Leben in Bayern

Sie nennen sich im Scherz Frau Wauwau und Herr Miau: Helga Poschenrieder und Lu Miao mit Hund Harun im Garten. (Foto: Goetsch)

20.10.2017

In besten Händen

Das Projekt „Wohnen für Hilfe“ bringt Senioren und junge Menschen zusammen: Ein WG-Besuch bei Helga Poschenrieder (81) und Lu (30)

Die Zahl der Studierenden in Bayern ist auf Rekordhoch. Die Zahl derjenigen in Wohnungsnot leider auch. Die Wartelisten der Wohnheime sind endlos, bezahlbare WG-Zimmer rar. Eine Alternative bietet das außergewöhnliche Projekt „Wohnen für Hilfe“. Statt Miete zu bezahlen, gehen Studenten älteren Menschen zur Hand. Und mit Glück entsteht ein unzertrennliches Team.

Vier Bottiche voll Laub hat Lu, 30 Jahre, an diesem Samstagmorgen schon zusammengekehrt. Aber es hört ja nicht auf damit. Und zu tun ist auch eine Menge. Viel zu viel jedenfalls für eine 81-jährige Dame, auch für eine rüstige wie Helga Poschenrieder.

Bei ihr, im Garchinger Bungalow, hat Lu, der aus Nordchina stammt und an der TU Fahrzeugtechnik studiert, die Gartenarbeit kennengelernt. Er hat Braten mit Dörrpflaumen, Rotkraut und Klößen gegessen.

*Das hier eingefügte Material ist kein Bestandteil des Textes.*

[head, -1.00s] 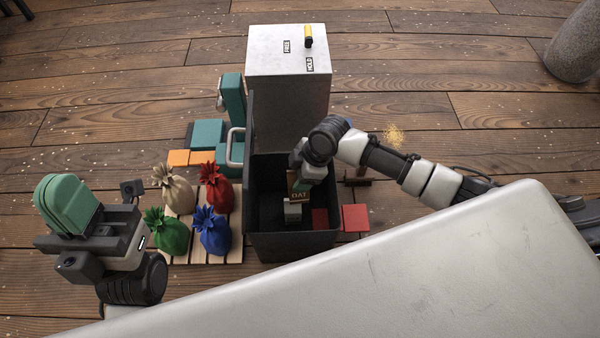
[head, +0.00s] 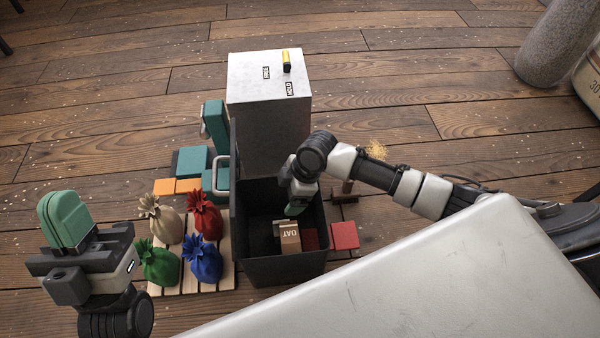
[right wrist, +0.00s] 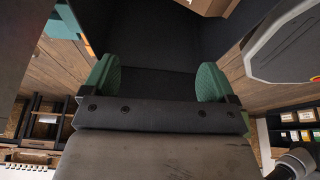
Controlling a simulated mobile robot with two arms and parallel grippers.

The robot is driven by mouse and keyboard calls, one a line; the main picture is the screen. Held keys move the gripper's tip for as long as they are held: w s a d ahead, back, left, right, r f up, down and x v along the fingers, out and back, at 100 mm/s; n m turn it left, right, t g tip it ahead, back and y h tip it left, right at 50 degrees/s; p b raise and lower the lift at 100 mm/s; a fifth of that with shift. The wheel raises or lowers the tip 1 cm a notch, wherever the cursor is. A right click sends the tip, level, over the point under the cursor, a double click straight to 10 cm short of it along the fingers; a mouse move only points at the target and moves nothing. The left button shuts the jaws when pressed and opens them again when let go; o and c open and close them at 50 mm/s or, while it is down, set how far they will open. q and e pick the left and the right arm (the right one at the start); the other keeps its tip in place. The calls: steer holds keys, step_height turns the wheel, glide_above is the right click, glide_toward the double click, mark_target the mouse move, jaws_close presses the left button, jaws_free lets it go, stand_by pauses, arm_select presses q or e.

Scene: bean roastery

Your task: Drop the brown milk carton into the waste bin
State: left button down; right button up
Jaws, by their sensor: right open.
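The brown milk carton (head: 290,238), with OAT lettering that looks upside down, is inside the dark waste bin (head: 285,272). A brown edge of the carton also shows at the top of the right wrist view (right wrist: 205,5). My right gripper (head: 294,208) is inside the bin opening, above and behind the carton and clear of it. In the right wrist view its green pads (right wrist: 157,80) stand wide apart with nothing between them. My left gripper (head: 67,220) is far to the left with its green pads together and nothing visible in them.
A pale box (head: 265,95) with a yellow-handled item on top stands behind the bin. A pallet (head: 222,270) with several coloured sacks is left of it, a teal machine (head: 215,135) behind that. A red block (head: 345,235) lies to the right. A grey surface (head: 400,280) fills the lower right.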

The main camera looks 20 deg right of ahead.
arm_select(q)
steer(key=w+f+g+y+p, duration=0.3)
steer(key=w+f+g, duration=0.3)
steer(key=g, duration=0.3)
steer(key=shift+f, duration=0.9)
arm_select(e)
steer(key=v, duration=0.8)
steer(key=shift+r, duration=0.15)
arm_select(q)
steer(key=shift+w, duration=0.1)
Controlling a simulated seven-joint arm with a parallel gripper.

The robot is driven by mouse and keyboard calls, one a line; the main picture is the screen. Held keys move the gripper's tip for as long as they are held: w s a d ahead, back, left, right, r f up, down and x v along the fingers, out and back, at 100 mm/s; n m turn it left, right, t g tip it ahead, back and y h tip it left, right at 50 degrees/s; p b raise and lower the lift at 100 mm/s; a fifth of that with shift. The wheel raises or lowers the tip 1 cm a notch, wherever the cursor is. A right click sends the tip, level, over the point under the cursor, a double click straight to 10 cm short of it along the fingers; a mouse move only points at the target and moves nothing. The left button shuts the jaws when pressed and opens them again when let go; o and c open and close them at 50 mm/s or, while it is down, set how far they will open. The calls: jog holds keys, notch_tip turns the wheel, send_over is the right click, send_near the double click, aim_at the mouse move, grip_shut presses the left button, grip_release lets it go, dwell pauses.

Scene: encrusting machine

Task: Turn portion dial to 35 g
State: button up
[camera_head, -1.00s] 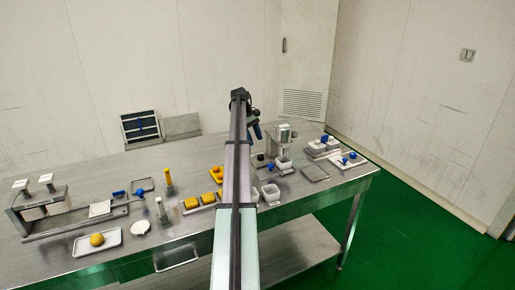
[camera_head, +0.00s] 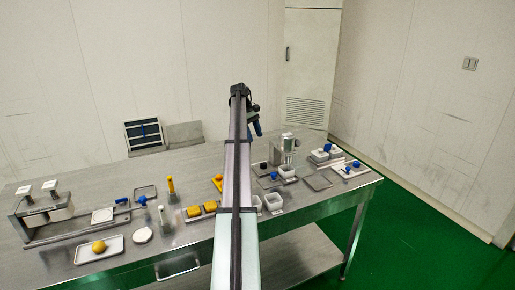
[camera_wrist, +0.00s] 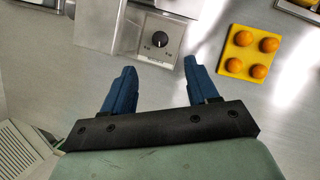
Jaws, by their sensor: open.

Geübt, Käsekuchen zuzubereiten. Er hat sich mit Harun angefreundet, dem ungestüm-freundlichen Hund des Hauses. Und deutsche Weihnachten gefeiert, mit Plätzchen und Geschenken. Ein Fotobuch ist aus all dem auch entstanden, Lu hat sich den Titel ausgedacht, er steht groß auf dem Einband: „In besten Händen“.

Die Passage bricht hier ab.